Pour ma part, j’ancre ma recherche empirique dans l’ouest de la France, au sein d’un écohameau – un regroupement de foyers mettant en œuvre des pratiques écologiques au cœur d’un espace localisé – en cours de création ; les premières réflexions collectives ayant débuté il y a 3 ans environ. Celui-ci devrait, à terme, se composer d’une dizaine d’habitations “en dur” (des foyers avec des matériaux communs, bien qu’écologiques, excluant ainsi les cabanes ou habitats légers tels que des yourtes), d’espaces communs (buanderie, atelier, salle polyvalente, etc.), d’un espace de maraîchage et possiblement d’une chèvrerie. Le groupe, qui s’est initialement créé au travers d’un appel sur les réseaux sociaux, rassemble aujourd’hui des individus de 32 à 45 ans (et quelques enfants), qui occupent des postes d’ingénieurs, d’architectes ou encore dans le domaine informatique, par conséquent avec un capital économique relativement élevé. La majorité souhaiterait par ailleurs conserver leurs emplois actuels, tandis que quelques-uns travailleraient au sein de l’écohameau – au maraîchage ou auprès des animaux. Ils sont pour la plupart originaires de la région ou installés depuis plusieurs années. J’ai pu les rencontrer à plusieurs reprises lors de leurs réunions plénières, organisées tous les mois, mais aussi par visioconférence de manière hebdomadaire. La phase de construction dans laquelle se trouve le projet me permet d’assister aux évolutions et tensions entre les individualités et les valeurs, mises en lumière lors de ces réunions. Les différents débats et nuances qui animent la vie du collectif sont mises en exergue au cœur de ce processus créatif, aspect qu’il aurait été plus difficile à percevoir au sein d’un projet déjà en place, qui peut s’afficher comme un ensemble monolithique. Par conséquent, combinant questionnements théoriques et enquête empirique, nous nous intéresserons au travers de cet article aux rapports entretenus entre communautés alternatives écologiques et institutions, et si cette relation peut illustrer le « projet civilisationnel » promu consciemment – ou non – par ces communautés.

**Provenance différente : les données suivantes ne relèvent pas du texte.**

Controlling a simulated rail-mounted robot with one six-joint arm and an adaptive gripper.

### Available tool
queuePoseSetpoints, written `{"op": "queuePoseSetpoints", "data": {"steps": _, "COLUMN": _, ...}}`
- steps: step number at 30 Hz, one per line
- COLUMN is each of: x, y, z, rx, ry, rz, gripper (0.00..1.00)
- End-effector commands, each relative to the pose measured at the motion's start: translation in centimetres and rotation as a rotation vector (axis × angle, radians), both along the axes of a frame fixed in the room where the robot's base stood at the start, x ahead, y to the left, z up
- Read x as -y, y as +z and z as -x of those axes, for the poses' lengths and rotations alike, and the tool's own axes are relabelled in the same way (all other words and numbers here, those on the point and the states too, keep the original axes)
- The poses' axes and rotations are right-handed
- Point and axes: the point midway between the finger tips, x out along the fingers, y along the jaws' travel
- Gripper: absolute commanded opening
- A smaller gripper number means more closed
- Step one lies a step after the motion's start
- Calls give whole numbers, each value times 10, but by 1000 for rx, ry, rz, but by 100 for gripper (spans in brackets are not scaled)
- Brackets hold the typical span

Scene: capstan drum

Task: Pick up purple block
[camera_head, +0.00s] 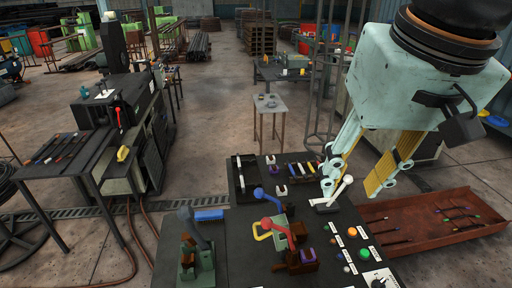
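A small purple block (308,254) sits on the dark console (238,260), beside the base of the red-handled lever (280,226). Another small purple piece (275,171) lies farther back on the console, between two small white U-shaped pieces. I cannot tell which of the two is the task's block. My gripper (352,188) hangs at the right, above the console's right edge, with its fingers spread apart and nothing seen between them. It is to the right of both purple pieces and apart from them.
Blue-handled (266,195) and white-knobbed (341,190) levers rise from the console. Several push buttons (364,254) are at its front right. A rusty red tray (440,222) with thin rods stands at right. A tool bench (60,185) is at left.

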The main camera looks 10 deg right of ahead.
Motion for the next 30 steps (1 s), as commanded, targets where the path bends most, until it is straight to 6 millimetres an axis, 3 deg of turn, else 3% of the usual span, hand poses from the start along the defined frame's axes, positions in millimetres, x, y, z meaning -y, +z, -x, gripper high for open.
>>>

1. Le rapport aux institutions comme ligne de tension
Ces communautés alternatives écologiques, loin de constituer un ensemble unifié, se composent d’une multitude de groupes, ne promouvant pas les mêmes valeurs, et s’opposant parfois même sur certains aspects considérés comme centraux tels que les modes de gouvernances, d’habitations, de relations à l’extérieur et au vivant, de degré d’autonomie, etc. Ainsi, dans ses travaux sur les communautés et leurs relations à l’ensemble des formes et structures politiques, Bhungalia (2019) établit la distinction entre : les communautés de résistance et les communautés du refus. Les premières – préalablement développées dans la littérature anglophone, et notamment chez Simpson – se caractérisent par leur opposition directe et frontale à l’État, avec un désir d’entrer en confrontation afin de promouvoir un modèle alternatif aux pouvoirs dominants, à savoir l’ensemble des institutions et structures qui soutiennent le système socio-économique actuellement majoritaire. Les communautés du refus quant à elles ne reconnaissent pas, voire rejettent, l’autorité de l’État, sans toutefois matérialiser cela dans une conflictualité directe. Ces communautés ne veulent plus jouer le jeu du système. Par un « refus d’aller en ce sens » (Simpson, 2014), les individus y prenant part cultivent une volonté d’échapper au contrôle des pouvoirs dominants après y avoir longtemps consenti.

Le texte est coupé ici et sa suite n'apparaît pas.